The data below must be copied in full and without any change.

----

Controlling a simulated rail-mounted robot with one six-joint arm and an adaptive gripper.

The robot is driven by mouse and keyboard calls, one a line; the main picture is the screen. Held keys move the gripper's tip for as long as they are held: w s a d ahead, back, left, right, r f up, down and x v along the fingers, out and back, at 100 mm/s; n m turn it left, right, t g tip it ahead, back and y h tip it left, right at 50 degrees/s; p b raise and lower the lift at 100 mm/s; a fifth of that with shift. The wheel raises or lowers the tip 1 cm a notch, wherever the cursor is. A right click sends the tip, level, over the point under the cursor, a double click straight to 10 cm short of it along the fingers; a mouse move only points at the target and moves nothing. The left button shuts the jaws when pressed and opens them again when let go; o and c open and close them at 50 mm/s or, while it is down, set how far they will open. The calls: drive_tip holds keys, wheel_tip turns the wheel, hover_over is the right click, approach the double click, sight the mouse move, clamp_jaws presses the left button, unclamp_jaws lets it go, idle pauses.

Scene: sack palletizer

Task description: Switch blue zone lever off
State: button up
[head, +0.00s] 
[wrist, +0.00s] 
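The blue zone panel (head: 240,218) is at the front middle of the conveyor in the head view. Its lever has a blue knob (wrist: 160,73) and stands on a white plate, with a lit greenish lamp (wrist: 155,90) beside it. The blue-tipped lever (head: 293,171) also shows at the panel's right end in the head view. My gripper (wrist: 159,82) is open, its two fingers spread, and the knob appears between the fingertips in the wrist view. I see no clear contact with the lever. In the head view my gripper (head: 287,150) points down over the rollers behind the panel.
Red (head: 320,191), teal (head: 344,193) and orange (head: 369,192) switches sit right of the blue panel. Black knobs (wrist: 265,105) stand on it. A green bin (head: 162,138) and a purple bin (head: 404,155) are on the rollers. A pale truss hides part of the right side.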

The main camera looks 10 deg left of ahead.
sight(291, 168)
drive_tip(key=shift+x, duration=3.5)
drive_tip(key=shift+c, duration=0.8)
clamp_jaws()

----

■ ANSWER FOR THIS EXERCISE
Controlling a simulated rail-mounted robot with one six-joint arm and an adaptive gripper.

The robot is driven by mouse and keyboard calls, one a line; the main picture is the screen. Held keys move the gripper's tip for as long as they are held: w s a d ahead, back, left, right, r f up, down and x v along the fingers, out and back, at 100 mm/s; n m turn it left, right, t g tip it ahead, back and y h tip it left, right at 50 degrees/s; p b raise and lower the lift at 100 mm/s; a fifth of that with shift. The wheel raises or lowers the tip 1 cm a notch, wherever the cursor is. A right click sends the tip, level, over the point under the cursor, a double click straight to 10 cm short of it along the fingers; a mouse move only points at the target and moves nothing. The left button shuts the jaws when pressed and opens them again when let go; o and c open and close them at 50 mm/s or, while it is down, set how far they will open. The calls: drive_tip holds keys, wheel_tip turns the wheel, hover_over is the right click, approach the double click, sight the mouse move, clamp_jaws presses the left button, unclamp_jaws lets it go, idle pauses.

Scene: sack palletizer

Task description: Switch blue zone lever off
State: button up
[head, +0.00s] 
[wrist, +0.00s] 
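The blue zone panel (head: 240,218) is at the front middle of the conveyor in the head view. Its lever has a blue knob (wrist: 160,73) and stands on a white plate, with a lit greenish lamp (wrist: 155,90) beside it. The blue-tipped lever (head: 293,171) also shows at the panel's right end in the head view. My gripper (wrist: 159,82) is open, its two fingers spread, and the knob appears between the fingertips in the wrist view. I see no clear contact with the lever. In the head view my gripper (head: 287,150) points down over the rollers behind the panel.
Red (head: 320,191), teal (head: 344,193) and orange (head: 369,192) switches sit right of the blue panel. Black knobs (wrist: 265,105) stand on it. A green bin (head: 162,138) and a purple bin (head: 404,155) are on the rollers. A pale truss hides part of the right side.

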The main camera looks 10 deg left of ahead.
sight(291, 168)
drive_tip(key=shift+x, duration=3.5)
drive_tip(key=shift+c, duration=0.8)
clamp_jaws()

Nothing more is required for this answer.